Send pull requests in Github and we will review it.

If you find the updates break the build, please open a github issue to report it.



==============================================
=================== ORIGIN ===================
==============================================

This README file contains information on building the meta-rockchip
BSP layer, and booting images.
Please see the corresponding sections below for details.


Dependencies
============

This layer depends on:

  {
  	URI: git://git.openembedded.org/bitbake
	branch: master

  	AND

  	URI: git://git.openembedded.org/openembedded-core
  	layers: meta
	branch: master
	  at least 039211f0d8fe79d07b65f2f02e299b9656034214
	  from Sep 4, 2015
  }

  OR

  URI: git://git.yoctoproject.org/poky
  branch: master
  Tag: 1.9_M2


Contributing
============

Please submit any patches against this BSP to the Yocto Project mailing list:
[email protected] and cc: the following maintainers:

Maintainer: Romain Perier <[email protected]>
Maintainer: Trevor Woerner <[email protected]>

When sending patches please take a look at the contribution guide available
here: https://wiki.yoctoproject.org/wiki/Contribution_Guidelines

Please also send your patches by using git send-email and prefix your subject
by "[meta-rockchip]".

Table of Contents
=================

  I. Configure yocto/oe environment
 II. Building a second level bootloader based on kexec
III. Booting your device
 IV. Performance

I. Configure yocto/oe environment
========================================

In order to build an image with BSP support for a given release, you
need to download the corresponding tools described in the "Dependencies"
section. Be sure that everything is in the same directory.

~ $ mkdir yocto; cd yocto
~/yocto $ git clone git://git.yoctoproject.org/poky -b fido
~/yocto $ git clone git://git.yoctoproject.org/meta-rockchip

Then you need to source the configuration script:
~/yocto $ source poky/oe-init-build-env

Having done that, you can build a
image for a rockchip board by adding the location of the meta-rockchip
layer to bblayers.conf, along with any other layers needed (to access
common metadata shared between BSPs) e.g.:

  /path/to/yocto/poky/meta     \
  /path/to/yocto/meta-rockchip \

To enable the build for a specific board, add its name in the MACHINE variable to local.conf:

  MACHINE ?= "radxarock"

All supported machines can be found in meta-rockchip/conf/machine.
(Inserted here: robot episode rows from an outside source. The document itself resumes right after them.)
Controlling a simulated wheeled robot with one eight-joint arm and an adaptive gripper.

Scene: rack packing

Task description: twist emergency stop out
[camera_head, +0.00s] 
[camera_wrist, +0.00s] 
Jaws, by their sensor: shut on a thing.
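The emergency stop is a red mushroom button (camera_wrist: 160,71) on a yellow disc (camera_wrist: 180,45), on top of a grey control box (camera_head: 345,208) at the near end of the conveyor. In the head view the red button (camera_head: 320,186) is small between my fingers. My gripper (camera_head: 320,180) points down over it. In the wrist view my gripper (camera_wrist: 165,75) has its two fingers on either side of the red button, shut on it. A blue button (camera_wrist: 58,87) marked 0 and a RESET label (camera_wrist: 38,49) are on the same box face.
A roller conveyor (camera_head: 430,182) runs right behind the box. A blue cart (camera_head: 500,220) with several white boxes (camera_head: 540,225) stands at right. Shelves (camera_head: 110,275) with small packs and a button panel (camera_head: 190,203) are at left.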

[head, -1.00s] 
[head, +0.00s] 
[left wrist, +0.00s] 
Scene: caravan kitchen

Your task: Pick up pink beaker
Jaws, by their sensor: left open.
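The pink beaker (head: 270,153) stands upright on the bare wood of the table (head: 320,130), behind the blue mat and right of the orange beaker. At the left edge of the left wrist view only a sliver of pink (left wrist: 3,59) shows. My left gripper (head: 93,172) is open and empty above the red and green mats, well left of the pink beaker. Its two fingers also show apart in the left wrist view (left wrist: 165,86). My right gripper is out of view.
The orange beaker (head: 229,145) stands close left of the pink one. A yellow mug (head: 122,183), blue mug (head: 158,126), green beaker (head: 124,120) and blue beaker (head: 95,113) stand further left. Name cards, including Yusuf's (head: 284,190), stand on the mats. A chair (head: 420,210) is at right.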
You should then be able to build a image as such:

  $ bitbake core-image-minimal

At the end of a successful build, you should have an image in
/path/to/yocto/build/tmp/deploy/<MACHINE>/<IMAGE_NAME>. See Yocto
manual for more details.

II. Building a second level bootloader based on kexec
=====================================================

This BSP contains "Petitboot", a kexec-based second leval bootloader.
As all available bootloaders provided by Rockchip are very limited and do not allow
to boot from a block device containing a file system or from the network, we decided
to use Petitboot, which just needs a minimalistic kernel to work.
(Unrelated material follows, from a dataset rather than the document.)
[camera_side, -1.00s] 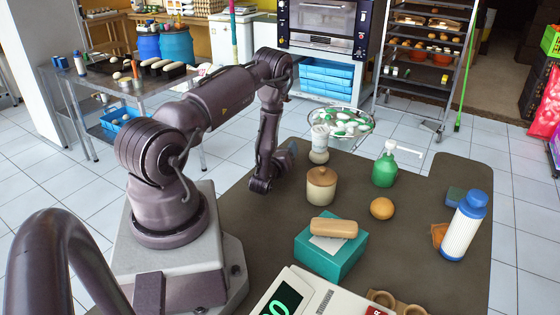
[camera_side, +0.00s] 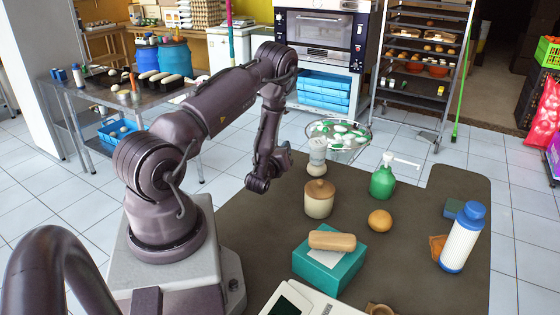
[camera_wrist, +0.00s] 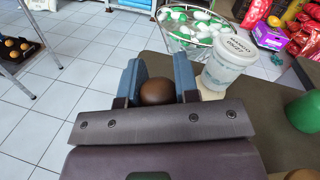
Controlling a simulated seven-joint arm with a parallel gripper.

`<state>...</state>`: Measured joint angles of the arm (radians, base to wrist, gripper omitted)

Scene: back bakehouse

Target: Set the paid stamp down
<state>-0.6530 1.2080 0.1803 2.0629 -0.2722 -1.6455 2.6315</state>
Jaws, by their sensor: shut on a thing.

See https://www.kernel.org/pub/linux/kernel/people/geoff/petitboot/petitboot.html

In a terminal, just type the following command:
~/yocto $ bitbake linux-petitboot

At the end of a successful build, you should have an image
/path/to/yocto/build/tmp/deploy/<MACHINE>/RK3XPetitbootLoader-<MACHINE>.bin.
This image is already to the right format, so you can directly flash it as a
kernel image to a Rockchip device with upgrade_tool.

III. Booting your device
========================

Petitboot allows you to boot a kernel from the EMMC, an SDCARD, an USB storage
device or even tthe network (it just needs to be supported by the Linux kernel).
In order to do so, you need to put a configuration file at the root of the target
device. Petitboot supports differents kind of configuration files, in this example
we will an SDCARD and a kboot configuration file.
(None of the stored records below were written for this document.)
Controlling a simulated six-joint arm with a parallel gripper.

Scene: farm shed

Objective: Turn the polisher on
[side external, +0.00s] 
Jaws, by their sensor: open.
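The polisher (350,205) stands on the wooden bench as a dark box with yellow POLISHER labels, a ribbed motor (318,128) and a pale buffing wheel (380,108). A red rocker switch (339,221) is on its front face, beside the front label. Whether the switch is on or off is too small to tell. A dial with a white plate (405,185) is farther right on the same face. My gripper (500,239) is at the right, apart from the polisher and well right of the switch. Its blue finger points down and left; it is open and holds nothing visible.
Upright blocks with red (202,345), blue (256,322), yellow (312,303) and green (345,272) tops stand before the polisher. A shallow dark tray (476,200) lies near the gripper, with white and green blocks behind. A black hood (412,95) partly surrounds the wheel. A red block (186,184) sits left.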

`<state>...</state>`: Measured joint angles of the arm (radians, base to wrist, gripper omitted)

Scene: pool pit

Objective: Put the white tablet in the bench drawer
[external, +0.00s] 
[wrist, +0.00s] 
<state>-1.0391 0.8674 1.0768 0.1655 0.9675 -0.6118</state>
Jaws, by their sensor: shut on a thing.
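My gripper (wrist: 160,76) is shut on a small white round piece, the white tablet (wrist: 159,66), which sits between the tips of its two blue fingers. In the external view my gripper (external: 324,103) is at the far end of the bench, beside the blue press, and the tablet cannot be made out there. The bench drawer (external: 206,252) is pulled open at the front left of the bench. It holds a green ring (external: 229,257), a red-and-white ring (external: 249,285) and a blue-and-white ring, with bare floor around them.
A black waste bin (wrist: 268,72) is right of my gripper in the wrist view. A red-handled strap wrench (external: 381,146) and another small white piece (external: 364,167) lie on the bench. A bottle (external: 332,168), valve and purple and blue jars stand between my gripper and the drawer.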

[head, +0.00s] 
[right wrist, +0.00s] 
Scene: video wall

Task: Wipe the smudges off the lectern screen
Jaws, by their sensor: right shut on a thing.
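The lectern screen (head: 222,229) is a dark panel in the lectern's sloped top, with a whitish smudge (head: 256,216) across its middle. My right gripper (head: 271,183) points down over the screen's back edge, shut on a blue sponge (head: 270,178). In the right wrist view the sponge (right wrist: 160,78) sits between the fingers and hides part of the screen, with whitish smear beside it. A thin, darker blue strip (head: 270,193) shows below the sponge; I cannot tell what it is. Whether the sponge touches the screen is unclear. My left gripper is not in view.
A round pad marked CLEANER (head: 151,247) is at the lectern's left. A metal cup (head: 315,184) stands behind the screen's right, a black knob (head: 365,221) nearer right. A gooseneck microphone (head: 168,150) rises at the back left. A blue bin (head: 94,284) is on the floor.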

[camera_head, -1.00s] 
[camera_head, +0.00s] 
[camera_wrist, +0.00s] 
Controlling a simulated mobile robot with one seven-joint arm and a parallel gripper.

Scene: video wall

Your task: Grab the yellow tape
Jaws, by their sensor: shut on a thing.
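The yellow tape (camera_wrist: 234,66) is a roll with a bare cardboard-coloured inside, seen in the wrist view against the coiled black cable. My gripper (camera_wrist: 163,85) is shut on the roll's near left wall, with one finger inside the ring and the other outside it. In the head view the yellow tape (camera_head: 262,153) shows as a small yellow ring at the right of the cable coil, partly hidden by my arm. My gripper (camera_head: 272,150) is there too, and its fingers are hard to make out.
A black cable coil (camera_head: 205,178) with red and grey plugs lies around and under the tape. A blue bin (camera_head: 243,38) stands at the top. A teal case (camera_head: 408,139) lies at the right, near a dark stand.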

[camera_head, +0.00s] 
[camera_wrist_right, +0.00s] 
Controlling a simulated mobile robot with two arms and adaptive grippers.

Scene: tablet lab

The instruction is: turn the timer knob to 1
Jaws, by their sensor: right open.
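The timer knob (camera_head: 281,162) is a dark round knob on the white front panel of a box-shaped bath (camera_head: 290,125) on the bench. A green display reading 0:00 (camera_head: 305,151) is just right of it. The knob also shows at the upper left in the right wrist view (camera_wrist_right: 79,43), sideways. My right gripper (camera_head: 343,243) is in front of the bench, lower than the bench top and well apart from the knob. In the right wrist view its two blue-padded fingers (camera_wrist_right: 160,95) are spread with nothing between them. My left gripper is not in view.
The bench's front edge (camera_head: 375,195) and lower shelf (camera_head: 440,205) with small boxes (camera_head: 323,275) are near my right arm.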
Copy your kernel image and your dtb under the /boot directory, on your device.
Then create a kboot.conf in / and add the following content:

linux-next from sdcard='/boot/zImage dtb=/boot/<MACHINE>.dtb root=/dev/mmcblk0p2 rootwait console=ttyS2,115200 earlyprintk'
linux-next from tftp='tftp://192.168.0.5/zImage dtb=tftp://192.168.0.5/<MACHINE>.dtb root=/dev/mmcblk0p2 rootwait console=ttyS2,115200 earlyprintk'
# You can also use nfs
# nfs='nfs://192.168.0.5/fire/boot/vmlinux.strip root=/dev/nfs rw ip=dhcp video=1080p fbcon=rotate:3'
# Or http and nfs mixed together
# http_nfs='http://192.168.0.5/ice/boot/vmlinux.strip nfs://192.168.0.5/ice/boot/initrd root=/dev/nfs'

Then, plug your SDCARD into your Rockchip device and power on the board. If
everything worked fine, Petitboot should be started automatically and list all 
entries found in the configuration file.

IV. Performance
===============

By default a BSP layer should not be tuning a build, this is a DISTRO-level
decision. As such the default machine settings are meant to be the lowest
common denominator in order to maximize generality. If you are interested in
tweaking your build to maximize performance you can either use a DISTRO that
has these same goals, or you can add settings in your configuration files
(e.g. local.conf) as follows:

	for rk3288:
		DEFAULTTUNE = "cortexa17hf-neon-vfpv4"
	for rk3066:
		DEFAULTTUNE = "cortexa9-neon"